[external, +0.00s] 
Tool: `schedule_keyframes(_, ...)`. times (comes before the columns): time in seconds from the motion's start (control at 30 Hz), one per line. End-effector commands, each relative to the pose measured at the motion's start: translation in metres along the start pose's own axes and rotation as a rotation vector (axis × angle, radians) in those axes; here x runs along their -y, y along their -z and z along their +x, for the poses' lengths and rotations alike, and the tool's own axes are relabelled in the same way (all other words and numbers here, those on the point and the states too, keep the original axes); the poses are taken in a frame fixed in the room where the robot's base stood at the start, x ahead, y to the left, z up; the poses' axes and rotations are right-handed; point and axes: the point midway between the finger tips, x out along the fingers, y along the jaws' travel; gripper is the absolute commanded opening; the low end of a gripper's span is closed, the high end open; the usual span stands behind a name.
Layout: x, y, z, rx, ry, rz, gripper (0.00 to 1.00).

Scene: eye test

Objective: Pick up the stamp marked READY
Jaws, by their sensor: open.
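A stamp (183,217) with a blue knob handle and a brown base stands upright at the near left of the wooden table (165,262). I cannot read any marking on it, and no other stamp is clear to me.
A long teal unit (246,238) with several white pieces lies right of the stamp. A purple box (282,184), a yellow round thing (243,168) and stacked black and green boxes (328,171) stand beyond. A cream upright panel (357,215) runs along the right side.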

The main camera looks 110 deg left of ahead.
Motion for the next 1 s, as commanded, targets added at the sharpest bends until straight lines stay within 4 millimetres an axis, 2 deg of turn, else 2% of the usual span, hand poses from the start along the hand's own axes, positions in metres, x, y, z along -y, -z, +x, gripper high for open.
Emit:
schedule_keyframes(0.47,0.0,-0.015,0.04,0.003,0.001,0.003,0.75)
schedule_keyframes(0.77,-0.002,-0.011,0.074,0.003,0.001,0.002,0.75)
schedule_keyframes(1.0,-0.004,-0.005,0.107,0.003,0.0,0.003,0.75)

==

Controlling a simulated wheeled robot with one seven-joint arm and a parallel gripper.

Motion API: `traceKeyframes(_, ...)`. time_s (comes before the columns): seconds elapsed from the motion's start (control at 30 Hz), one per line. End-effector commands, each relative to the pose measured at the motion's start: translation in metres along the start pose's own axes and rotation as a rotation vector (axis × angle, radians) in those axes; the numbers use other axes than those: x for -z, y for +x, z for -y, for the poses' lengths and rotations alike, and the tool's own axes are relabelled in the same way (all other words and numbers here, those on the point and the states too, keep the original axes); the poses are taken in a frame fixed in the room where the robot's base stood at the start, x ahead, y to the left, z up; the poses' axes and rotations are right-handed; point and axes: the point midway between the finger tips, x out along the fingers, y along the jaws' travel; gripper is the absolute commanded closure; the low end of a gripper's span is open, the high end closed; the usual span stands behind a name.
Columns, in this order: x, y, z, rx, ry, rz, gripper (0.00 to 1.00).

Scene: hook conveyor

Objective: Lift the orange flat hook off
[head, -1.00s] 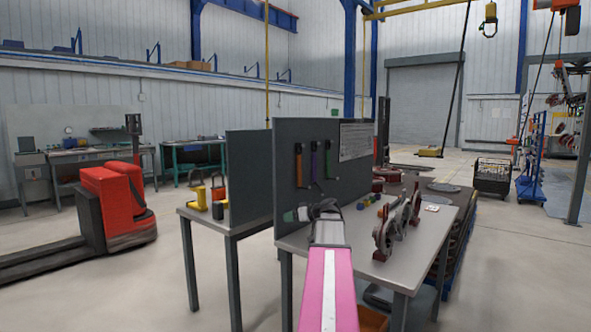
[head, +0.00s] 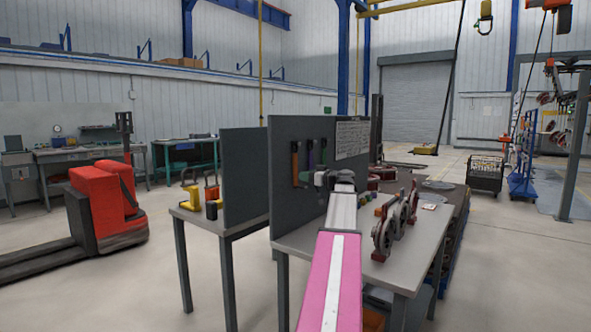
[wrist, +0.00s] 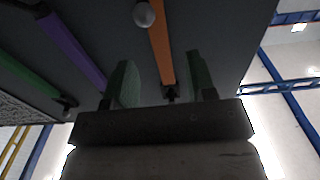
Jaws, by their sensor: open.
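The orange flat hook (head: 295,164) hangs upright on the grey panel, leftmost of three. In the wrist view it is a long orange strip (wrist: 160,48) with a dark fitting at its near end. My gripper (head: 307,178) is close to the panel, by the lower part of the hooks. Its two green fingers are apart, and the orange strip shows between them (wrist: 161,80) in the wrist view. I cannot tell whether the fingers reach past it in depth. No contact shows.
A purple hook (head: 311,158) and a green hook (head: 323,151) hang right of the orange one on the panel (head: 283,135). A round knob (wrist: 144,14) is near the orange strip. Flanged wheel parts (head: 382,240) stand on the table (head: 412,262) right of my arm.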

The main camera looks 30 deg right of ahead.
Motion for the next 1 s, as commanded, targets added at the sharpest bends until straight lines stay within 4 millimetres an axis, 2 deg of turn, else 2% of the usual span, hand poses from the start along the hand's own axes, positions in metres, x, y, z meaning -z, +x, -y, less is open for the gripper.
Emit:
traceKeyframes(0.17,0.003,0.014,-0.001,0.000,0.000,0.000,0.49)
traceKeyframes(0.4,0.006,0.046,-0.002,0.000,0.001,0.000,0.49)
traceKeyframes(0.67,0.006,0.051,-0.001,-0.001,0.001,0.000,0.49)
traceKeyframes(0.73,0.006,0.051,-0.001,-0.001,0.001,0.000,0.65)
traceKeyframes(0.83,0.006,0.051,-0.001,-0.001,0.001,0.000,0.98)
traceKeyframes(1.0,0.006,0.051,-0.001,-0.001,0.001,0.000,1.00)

TASK INSTRUCTIONS: Gather all lines from the records above in which "looks" appears.

THE REPLY:
The main camera looks 110 deg left of ahead.
The main camera looks 30 deg right of ahead.

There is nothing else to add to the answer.